Na entrada de Barra, passei por algumas vacas soltas ao lado da estrada. Precisava passar por um mata burro, sobre um rio. E bem no meio do caminho tinha uma vaca enorme, grávida, possivelmente de gêmeos. Gritando tentei fazer a vaca sair da frente, mas isso a deixou brava e ela ficou me encarando com cara de poucos amigos, e nem arredava as patas de onde estava. Gritei mais um pouco, tentei falar com a vaca, até pensei em tacar alguma pedra nela. De repente, do nada chamei a vaca pelo nome de uma pessoa e a vaca saiu da estrada. Comecei a rir. Será que o nome da vaca era o mesmo dessa pessoa, que por razões obvias não vou citar aqui? De qualquer forma a vaca liberou o caminho e segui em frente.

Barra é uma cidade pequena e tranqüila, um lugar bucólico. Logo na entrada da cidade vi um monte de canarinhos numa cerca, uns vinte. Começou a cair uma garoa fina e parei num Mercadinho, com a intenção de comer alguma coisa. Acabei almoçando dois potes de sorvete. Sentei em frente a porta do Mercadinho e fiquei tomando o sorvete e curtindo o momento, a tranqüilidade do lugar. A sensação era de que naquela cidadezinha o tempo tinha parado. Acredito que passar uns dias ali cura qualquer estresse ou depressão. Senti-me feliz por estar ali, num lugar tranqüilo, no meio do nada, curtindo a vida, o momento. Algo bem diferente de minha vida um ano antes. Nada como um dia, uma semana, um mês, um ano após o outro… Fiquei quase uma hora sentado naquele Mercadinho, meditando sobre a vida. A única coisa que achei estranho foi o açougue que funcionava nos fundos. As carnes ficavam penduras, a mostra, sem preocupação com refrigeração.

Precisava seguir em frente e perguntei para a dona do Mercadinho, onde podia conseguir o carimbo para minha credencial do Caminho da Fé. Ela respondeu que seria na Pousada, que fica atrás da igreja, mas que não tinha ninguém lá aquela hora. Lamentei ficar sem o carimbo de Barra e então a dona do Mercadinho disse que eu podia ir até a Pousada e entrar, pois os donos deixavam o lugar aberto e o carimbo em cima da mesa. Fui até a Pousada, meio sem jeito entrei e fui até uma mesa onde encontrei o carimbo. Mais uma vez fiquei impressionado com a confiança que o pessoal deposita em estranhos. Saí rapidamente e resisti a tentação de pegar uns biscoitos que estavam sobre a mesa e tinham aspecto de serem apetitosos. Atravessei a cidade e logo cheguei num lugar, cuja foto estava no guia e que desde a primeira vez que li o guia, mais de uma ano antes, tinha sido a foto mais bonita que vi. Agora estava ali, em frente a paisagem da foto que admirei durante vários meses. Foi um momento gostoso, difícil de explicar.

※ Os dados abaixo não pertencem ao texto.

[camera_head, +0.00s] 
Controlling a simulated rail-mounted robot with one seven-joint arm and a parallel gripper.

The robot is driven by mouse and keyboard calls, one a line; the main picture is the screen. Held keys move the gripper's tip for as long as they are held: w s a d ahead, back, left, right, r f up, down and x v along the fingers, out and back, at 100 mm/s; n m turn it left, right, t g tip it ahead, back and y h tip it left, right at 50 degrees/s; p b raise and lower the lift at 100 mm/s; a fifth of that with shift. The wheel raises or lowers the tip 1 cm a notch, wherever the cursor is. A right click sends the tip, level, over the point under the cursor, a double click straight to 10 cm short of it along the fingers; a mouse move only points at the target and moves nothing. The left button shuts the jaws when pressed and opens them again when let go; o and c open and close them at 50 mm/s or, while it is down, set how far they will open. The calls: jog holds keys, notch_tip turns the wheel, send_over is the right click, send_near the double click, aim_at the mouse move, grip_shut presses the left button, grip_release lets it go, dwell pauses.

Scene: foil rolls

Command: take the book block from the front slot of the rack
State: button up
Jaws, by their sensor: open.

Após tirar algumas fotos, saí de Barra e logo cheguei numa grande subida, com muito barro. Foi um esforço imenso empurrar a bike morro acima, com todo aquele barro. Após a subida entrei num trecho cercado de mata e atravessei dois riachos, dessa vez sem molhar os pés. Saindo da mata, entrei numa parte com muitas descidas. Em volta a paisagem era exuberante, com muito verde. Era possível enxergar a quilômetros de distância, uma paisagem de beleza tão grande que não é possível captar com a câmera, é o tipo de beleza que você guarda na mente. No final do trecho de descidas cheguei a uma pequena localidade que não recordo o nome. Passando em frente a uma escolinha, vi uma moça lavando a calçada com uma mangueira. Parei e pedi para encher minhas garrafinhas com água. Conversei um pouco com a moça, que fez perguntas sobre de onde eu era, sobre o Caminho da Fé. Despedi-me e segui em frente, passando ao lado de uma antiga casa de fazenda, muito bonita.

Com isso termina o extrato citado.